Fit for a king

As carnival season ramps up, king cakes take over St. Charles Parish

For Dawn Loyd of Two Sisters Bakery, king cake season starts before Christmas, with a red and green cake decorated with holly. For Majoria’s Supermarket, it starts the day after New Year’s.

“Depending on whether Mardi Gras is early or late, we could be making them all the way through Easter,” Loyd said.

The carnival favorite means big business for area bakers and others. Dana Majoria, of Majoria’s Supermarket, said his bakers will sell about 700 to 800 king cakes, depending on the timing of the season. That may seem small in comparison to others, but Majoria’s doesn’t take orders—theirs are purchased exclusively through walk-in business. The supermarket’s small ovens can get a workout on special days, such as Super Bowl Sunday.

“Some days we don’t even have enough capacity—our bakers can’t get them out fast enough,” Majoria said.

Kristi Brocato, of The Basketry in Luling, orders her king cakes from a supplier in Harahan that specializes in mini king cakes. Though her basket arrangements are sent throughout the world, she estimated roughly 80 percent of the approximately 1,000 baskets she’ll sell during the Mardi Gras season stay at least as close as New Orleans.

“The baby king cake is our business,” Brocato said. “Our customers look forward to our baskets because that signals that it’s Mardi Gras season.”

Meanwhile, Loyd said this year is the first year in which she’s attempting to count how many king cakes she actually sells. Her limited oven space keeps her from selling more than six or seven batches worth of dough per day. A batch, she said, equates to roughly 15 cakes.

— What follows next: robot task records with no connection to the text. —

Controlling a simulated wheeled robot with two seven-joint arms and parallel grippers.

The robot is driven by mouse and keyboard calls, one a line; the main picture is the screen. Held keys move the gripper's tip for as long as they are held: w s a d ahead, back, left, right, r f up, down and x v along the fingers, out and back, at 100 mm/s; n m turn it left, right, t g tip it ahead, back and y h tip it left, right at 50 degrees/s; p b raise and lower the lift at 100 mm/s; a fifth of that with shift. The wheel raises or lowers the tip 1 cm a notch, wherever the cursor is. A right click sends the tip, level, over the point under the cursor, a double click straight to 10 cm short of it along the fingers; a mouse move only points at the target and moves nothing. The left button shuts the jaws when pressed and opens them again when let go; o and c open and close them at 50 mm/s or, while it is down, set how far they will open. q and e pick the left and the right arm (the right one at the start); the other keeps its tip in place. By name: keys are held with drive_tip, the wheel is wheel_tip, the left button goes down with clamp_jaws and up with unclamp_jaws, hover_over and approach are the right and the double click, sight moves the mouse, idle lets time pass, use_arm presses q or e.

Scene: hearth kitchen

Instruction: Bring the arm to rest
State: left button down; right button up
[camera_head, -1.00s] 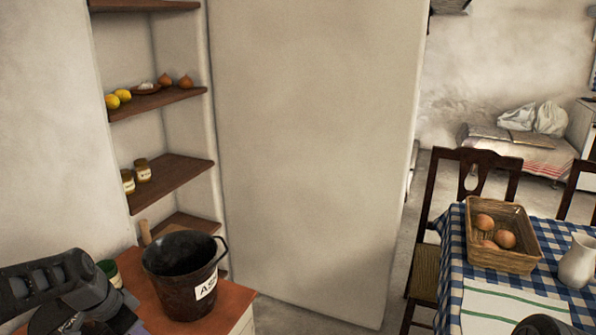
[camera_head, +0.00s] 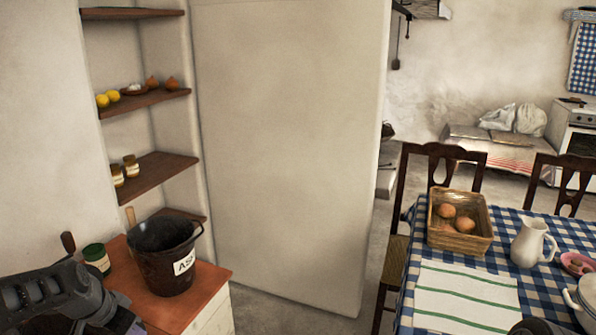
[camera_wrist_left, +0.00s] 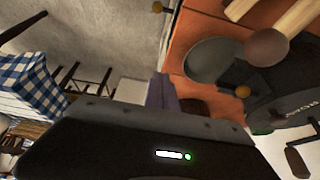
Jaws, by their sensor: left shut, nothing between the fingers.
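My left arm (camera_head: 45,300) comes in at the lower left of the head view, beside the ash bucket (camera_head: 165,255) on the orange-topped cabinet (camera_head: 205,298). In the left wrist view, the dark gripper body with a green light fills the bottom. My left gripper (camera_wrist_left: 162,92) shows as narrow fingers, shut and empty, in front of the blurred background. Its fingertips cannot be made out in the head view. My right gripper is not in view; only a dark rounded part shows at the bottom edge of the head view.
Wall shelves (camera_head: 150,178) rise behind. Floor shows between cabinet and table.

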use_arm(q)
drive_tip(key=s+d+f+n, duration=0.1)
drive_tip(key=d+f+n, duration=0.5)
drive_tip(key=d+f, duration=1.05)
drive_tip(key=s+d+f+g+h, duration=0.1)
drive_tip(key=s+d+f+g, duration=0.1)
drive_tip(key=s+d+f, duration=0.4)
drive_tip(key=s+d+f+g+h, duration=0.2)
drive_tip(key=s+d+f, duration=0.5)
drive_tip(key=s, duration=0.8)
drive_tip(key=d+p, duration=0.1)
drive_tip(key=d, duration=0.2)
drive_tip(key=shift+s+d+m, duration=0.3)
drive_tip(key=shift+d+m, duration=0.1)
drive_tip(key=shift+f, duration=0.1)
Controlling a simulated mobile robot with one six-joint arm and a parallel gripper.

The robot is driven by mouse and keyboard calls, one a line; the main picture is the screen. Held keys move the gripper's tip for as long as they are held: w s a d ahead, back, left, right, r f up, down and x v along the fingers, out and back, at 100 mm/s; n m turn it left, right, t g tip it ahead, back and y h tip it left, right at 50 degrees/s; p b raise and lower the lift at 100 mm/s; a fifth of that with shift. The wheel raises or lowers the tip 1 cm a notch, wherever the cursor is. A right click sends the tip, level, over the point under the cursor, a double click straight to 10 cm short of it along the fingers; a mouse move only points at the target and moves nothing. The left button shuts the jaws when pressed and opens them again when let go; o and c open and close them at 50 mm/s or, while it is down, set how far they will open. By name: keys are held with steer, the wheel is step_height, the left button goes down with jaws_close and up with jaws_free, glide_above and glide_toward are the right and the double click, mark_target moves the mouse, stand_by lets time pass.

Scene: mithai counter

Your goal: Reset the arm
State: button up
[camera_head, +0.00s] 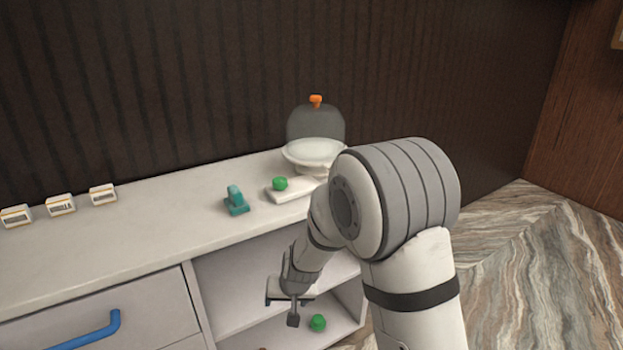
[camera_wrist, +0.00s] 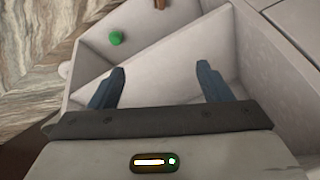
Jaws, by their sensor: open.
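My arm reaches from the lower right of the head view, with my gripper (camera_head: 291,306) pointing down in front of the open shelves below the counter. In the wrist view, my gripper (camera_wrist: 160,88) has its two dark fingers spread well apart, with nothing between them. A pale shelf board (camera_wrist: 165,62) lies beyond the fingers. A green ball (camera_head: 317,322) rests on the lower shelf, just right of my gripper in the head view and apart from it. The green ball also shows at the upper left of the wrist view (camera_wrist: 116,38).
The white counter (camera_head: 130,245) holds a glass dome (camera_head: 316,126) over a dish, a green ball on a white block (camera_head: 295,194), a teal object (camera_head: 236,202) and small labelled boxes (camera_head: 61,205). A drawer with a blue handle (camera_head: 90,335) is at left. Floor lies right.

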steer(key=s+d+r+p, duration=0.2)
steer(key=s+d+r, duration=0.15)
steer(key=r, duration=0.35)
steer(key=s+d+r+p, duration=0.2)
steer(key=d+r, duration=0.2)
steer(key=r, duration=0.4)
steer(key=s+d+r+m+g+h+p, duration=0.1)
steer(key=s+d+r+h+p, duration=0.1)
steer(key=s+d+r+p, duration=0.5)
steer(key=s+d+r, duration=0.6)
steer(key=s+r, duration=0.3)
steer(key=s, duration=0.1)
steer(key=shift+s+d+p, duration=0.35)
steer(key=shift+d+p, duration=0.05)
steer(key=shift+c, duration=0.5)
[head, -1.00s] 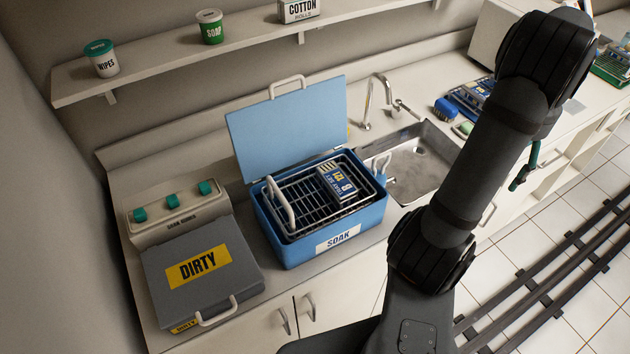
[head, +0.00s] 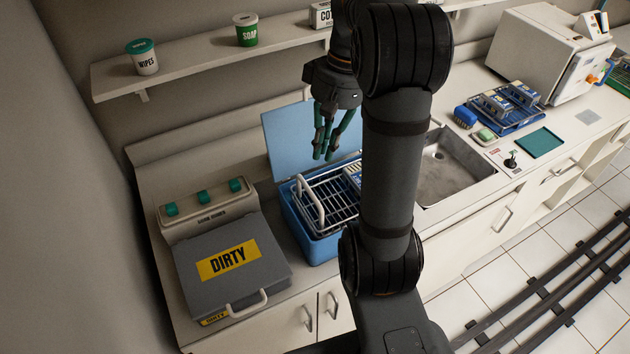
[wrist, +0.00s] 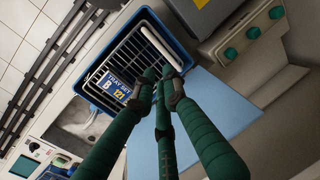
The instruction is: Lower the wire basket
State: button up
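The wire basket (head: 335,203) sits in the blue soak tub (head: 318,248), its rim showing above the tub's edge; its depth inside cannot be told. A white handle (head: 309,203) stands at its left end. A blue-and-white tray set pack (wrist: 118,87) lies in the basket. The tub's light blue lid (head: 285,140) stands open behind. My gripper (head: 324,157) hangs above the tub's back, in front of the lid, fingers pointing down and empty, with a narrow gap between the tips. My arm hides the basket's right part in the head view.
A grey DIRTY box (head: 215,275) stands left of the tub, before a panel with green knobs (head: 205,203). A sink (head: 450,170) is to the right. A shelf (head: 200,75) with tubs of wipes and soap runs along the wall above.

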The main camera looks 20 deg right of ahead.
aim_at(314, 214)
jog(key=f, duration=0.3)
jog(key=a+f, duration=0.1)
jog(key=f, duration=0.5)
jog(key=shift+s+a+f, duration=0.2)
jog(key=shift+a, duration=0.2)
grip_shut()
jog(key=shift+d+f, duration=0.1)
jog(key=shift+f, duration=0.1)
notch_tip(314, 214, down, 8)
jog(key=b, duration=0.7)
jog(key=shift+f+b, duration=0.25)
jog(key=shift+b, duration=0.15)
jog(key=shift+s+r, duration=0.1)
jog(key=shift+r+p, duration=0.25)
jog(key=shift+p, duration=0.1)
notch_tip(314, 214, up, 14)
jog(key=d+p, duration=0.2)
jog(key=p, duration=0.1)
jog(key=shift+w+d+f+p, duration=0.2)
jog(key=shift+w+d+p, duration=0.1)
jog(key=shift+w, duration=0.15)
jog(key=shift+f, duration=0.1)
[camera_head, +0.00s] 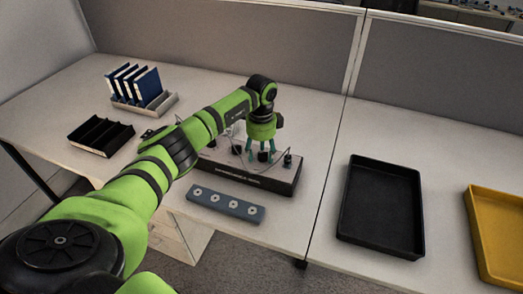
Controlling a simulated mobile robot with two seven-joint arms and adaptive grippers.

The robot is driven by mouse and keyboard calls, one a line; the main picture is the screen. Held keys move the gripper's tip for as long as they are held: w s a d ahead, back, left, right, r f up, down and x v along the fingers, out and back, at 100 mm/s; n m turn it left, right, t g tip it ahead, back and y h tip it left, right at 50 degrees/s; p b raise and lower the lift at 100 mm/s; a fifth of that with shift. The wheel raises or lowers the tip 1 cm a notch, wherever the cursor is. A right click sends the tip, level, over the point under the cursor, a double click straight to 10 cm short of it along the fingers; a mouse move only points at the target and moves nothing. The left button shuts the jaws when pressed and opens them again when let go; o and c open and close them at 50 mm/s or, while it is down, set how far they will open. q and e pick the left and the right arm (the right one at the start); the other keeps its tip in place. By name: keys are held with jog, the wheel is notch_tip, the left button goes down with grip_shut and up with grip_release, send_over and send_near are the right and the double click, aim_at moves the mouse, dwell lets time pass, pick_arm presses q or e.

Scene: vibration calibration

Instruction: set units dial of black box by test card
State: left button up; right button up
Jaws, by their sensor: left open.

“I can’t keep track of it in the middle of the season,” laughed Loyd.

But it’s the flavors and combinations that give each proprietor the real challenge. Majoria said that their bakery produces a full range of flavors, including Bavarian cream, strawberry, plain and cream cheese.

“We get a lot of compliments on them,” Marjoria said.Two Sisters, meanwhile, makes a range of sizes and flavors. In addition to traditional flavors, the bakery also produces a cupcake version of their specialty king cakes. The specialty king cakes, named for various New Orleans krewes, offer some unique variations on the traditional flavors. The Krewe of Zulu—a parade known for its coconut throws—is exemplified with coconut topping and stuffing, as well as a ganache frosting and toasted pecans.

As a non-baker, Brocato doesn’t offer a wide range of cakes, but instead works to encapsulate south Louisiana in an easy-to-transport package. Her baskets often include Zapp’s potato chips, Mardi Gras trinkets, and even king cake-flavored vodka.

“Liquor and king cake is always good,” laughed Brocato. “Or coffee.”

At the end of the day, everyone seems to agree that the King Cakes are a labor of love that is closely tied to the history of traditions of southern Louisiana. For Loyd, the king cakes initially make a nice break from her regular business.

“I enjoy the king cake…when Mardi Gras rolls around, it’s a fresh break from doing 80 to 100 cakes a weekend and weddings,” Loyd said. “Then right at the end, you’re ready for Mardi Gras to be over with, because it’s just king cake after king cake after king cake.”

And “the end” varies from season to season, one of the hazards of a holiday set by the first full moon after the spring equinox. Majoria said that the timing of Mardi Gras, which was later last year, can have a big impact on sales. The Super Bowl also accounts for a large amount of orders. Loyd said that for this most recent Super Bowl, she was surprised to be filling more king cake orders than any other cake order.

“If the Saints were in the Super Bowl I think I would just lose sleep.” Loyd said.

But as rapidly as king cake season comes, so to does it slip away.

“King cake season is like a light switch—come Jan. 2, you can hardly make enough, and then when lent starts, you can barely give them away,” Majoria said.